Reporters were not allowed at the juvenile court hearing because a media outlet had previously identified the juvenile, which is against D.C. Superior Court regulations. But according to documents obtained by The Washington Post, the youth remains in a maximum security juvenile detention facility, where he has been housed since his arrest. The teen, who has been in and out of juvenile court since he was 9, had twice fled from minimum-security facilities.

Under D.C. law, a juvenile younger than 15 cannot be treated as an adult in the courts, regardless of how serious the offense. The Post generally does not name juveniles charged with crimes unless they are tried as adults.

If the teen is found culpable for murder, a family court judge cannot order confinement.

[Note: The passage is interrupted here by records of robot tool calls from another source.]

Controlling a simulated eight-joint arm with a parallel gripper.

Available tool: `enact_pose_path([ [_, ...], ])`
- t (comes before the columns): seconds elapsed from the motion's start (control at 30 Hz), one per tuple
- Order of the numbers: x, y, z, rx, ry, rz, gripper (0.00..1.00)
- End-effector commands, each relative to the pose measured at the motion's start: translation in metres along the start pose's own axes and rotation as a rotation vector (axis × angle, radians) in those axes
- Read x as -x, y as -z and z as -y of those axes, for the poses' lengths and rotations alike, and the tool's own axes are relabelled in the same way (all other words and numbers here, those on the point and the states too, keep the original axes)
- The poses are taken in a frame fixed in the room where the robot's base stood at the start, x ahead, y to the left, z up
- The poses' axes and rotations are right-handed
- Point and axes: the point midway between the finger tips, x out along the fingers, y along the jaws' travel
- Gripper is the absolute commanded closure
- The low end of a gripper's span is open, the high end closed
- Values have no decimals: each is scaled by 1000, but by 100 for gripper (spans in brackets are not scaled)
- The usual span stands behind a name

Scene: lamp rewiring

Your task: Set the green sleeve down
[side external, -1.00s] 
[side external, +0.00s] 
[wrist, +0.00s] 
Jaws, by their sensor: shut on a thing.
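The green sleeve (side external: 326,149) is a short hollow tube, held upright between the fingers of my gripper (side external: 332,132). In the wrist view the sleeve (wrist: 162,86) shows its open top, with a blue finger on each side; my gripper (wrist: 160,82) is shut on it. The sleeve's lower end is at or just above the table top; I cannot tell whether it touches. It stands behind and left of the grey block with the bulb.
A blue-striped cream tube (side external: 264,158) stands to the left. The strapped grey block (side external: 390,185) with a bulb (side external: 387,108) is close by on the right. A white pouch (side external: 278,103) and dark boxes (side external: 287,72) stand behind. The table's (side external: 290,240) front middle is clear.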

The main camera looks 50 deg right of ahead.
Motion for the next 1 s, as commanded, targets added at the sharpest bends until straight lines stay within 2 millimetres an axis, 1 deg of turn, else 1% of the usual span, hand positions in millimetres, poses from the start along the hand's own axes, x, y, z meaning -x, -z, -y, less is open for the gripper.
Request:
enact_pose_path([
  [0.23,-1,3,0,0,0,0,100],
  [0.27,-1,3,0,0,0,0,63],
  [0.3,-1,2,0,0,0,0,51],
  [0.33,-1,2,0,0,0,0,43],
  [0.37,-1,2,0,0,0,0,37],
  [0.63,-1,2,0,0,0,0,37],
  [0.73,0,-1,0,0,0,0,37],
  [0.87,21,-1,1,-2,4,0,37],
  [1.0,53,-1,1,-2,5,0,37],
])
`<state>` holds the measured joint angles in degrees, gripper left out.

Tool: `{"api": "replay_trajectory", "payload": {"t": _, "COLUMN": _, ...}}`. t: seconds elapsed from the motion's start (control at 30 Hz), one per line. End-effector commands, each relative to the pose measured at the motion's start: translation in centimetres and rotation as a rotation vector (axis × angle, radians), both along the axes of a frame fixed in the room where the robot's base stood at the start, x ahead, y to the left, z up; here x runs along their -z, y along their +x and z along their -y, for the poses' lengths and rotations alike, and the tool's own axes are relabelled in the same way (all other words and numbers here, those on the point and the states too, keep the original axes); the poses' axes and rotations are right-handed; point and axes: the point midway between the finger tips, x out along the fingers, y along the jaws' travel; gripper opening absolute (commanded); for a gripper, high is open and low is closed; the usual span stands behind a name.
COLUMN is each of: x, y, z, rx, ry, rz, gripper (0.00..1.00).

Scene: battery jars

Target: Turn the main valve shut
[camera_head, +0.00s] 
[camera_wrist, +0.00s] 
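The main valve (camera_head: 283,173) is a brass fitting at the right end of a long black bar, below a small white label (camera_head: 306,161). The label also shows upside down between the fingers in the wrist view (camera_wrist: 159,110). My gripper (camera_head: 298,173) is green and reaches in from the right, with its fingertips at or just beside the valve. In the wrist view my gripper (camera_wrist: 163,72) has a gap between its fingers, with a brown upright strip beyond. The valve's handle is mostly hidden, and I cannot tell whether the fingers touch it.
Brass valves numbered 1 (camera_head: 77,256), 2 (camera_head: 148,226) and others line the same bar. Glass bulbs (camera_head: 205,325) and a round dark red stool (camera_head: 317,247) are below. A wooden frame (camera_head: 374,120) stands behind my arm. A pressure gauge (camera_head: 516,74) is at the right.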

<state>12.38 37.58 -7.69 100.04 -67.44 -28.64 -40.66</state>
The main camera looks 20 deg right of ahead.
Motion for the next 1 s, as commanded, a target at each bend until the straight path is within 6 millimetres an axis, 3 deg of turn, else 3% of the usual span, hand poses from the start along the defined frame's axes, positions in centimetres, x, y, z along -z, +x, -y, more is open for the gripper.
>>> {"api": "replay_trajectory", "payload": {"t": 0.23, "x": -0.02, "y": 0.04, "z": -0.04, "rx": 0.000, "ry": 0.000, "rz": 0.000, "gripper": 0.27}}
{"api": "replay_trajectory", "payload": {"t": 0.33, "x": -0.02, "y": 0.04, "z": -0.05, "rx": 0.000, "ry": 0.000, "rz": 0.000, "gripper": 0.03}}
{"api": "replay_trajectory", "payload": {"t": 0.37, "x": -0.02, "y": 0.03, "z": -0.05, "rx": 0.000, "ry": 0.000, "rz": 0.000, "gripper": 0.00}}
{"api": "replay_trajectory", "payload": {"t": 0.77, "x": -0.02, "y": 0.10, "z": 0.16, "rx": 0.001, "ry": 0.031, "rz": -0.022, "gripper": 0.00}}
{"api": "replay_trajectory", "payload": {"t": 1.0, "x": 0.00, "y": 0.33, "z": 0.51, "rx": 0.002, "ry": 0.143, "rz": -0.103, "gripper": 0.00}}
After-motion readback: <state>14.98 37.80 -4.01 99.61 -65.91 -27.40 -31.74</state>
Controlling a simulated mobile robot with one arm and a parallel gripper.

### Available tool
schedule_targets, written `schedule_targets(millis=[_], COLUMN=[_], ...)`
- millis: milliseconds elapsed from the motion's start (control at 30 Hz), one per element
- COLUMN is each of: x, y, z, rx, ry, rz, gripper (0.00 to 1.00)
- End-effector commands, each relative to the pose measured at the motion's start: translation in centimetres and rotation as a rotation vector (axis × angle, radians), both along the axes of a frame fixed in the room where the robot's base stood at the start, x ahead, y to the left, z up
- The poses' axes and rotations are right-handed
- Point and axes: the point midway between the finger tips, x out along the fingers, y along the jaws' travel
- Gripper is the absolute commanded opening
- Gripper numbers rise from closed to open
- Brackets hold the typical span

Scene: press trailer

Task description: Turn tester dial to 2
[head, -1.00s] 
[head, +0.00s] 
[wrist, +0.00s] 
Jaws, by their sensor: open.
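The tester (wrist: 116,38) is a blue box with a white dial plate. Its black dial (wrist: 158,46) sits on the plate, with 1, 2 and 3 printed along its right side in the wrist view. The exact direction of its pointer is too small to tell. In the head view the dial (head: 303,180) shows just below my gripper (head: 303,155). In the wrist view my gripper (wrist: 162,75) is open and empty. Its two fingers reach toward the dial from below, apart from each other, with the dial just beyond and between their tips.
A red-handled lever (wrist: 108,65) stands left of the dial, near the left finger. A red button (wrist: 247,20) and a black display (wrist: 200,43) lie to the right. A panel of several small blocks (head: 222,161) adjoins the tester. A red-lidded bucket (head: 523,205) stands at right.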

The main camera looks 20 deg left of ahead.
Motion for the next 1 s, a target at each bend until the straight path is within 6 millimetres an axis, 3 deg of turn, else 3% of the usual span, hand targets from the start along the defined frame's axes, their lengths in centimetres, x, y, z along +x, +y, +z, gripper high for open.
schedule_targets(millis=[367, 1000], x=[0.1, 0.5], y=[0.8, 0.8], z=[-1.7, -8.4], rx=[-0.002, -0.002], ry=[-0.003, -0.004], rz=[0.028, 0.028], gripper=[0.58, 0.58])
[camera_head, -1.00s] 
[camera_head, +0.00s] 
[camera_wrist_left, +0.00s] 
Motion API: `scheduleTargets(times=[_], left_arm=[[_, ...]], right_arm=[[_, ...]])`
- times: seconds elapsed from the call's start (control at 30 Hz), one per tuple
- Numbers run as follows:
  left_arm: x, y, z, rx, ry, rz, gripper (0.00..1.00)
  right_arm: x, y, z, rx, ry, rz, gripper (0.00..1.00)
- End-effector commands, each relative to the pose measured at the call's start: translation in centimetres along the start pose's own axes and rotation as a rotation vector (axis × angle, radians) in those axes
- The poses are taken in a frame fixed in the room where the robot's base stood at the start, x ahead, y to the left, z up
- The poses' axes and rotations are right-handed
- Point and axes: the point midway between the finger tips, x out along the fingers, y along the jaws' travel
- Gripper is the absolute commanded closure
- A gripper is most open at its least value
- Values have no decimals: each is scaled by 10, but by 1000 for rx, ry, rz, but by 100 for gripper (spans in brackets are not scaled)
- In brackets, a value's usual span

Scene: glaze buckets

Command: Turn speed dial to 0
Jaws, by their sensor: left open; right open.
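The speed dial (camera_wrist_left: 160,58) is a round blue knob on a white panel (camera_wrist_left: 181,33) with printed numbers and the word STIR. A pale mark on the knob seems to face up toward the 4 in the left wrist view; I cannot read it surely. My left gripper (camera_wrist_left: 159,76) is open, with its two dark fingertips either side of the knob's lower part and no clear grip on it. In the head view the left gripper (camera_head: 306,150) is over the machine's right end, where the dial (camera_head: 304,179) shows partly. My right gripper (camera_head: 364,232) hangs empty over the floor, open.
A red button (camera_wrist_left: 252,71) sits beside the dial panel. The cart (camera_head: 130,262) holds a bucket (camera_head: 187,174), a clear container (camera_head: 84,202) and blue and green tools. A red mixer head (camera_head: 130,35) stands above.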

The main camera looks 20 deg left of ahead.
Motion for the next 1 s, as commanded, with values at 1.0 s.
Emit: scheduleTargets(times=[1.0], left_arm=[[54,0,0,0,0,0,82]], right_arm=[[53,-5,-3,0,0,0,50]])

A youth can be placed on probation or committed to the custody of the Department of Youth Rehabilitation Services.

The department decides whether the offender should be held at a detention facility and for how long -- a source of frustration for many judges. The teen can be locked up until he turns 21. At that point, the family court and the DYRS would lose jurisdiction, and he would go free.

Police said the shooting stemmed from a series of retaliations that began with a missing bracelet owned by Orlando Carter's brother, Sanquan Carter.

In a separate hearing Wednesday before Judge Lynn Leibovitz, Sanquan Carter, 19, wearing an orange prison jumpsuit, sat with his attorneys as a homicide detective outlined the events for the judge.

The missing bracelet triggered an outburst of gunfire March 22 that resulted in the death of Jordan Howe, 20, in Southeast Washington, according to police. That incident, in turn, sparked one of the District's deadliest mass shootings in years.

Wednesday's hearing involving Sanquan Carter was about charges in the Howe shooting. He was jailed in connection with that incident when the mass shooting occurred March 30.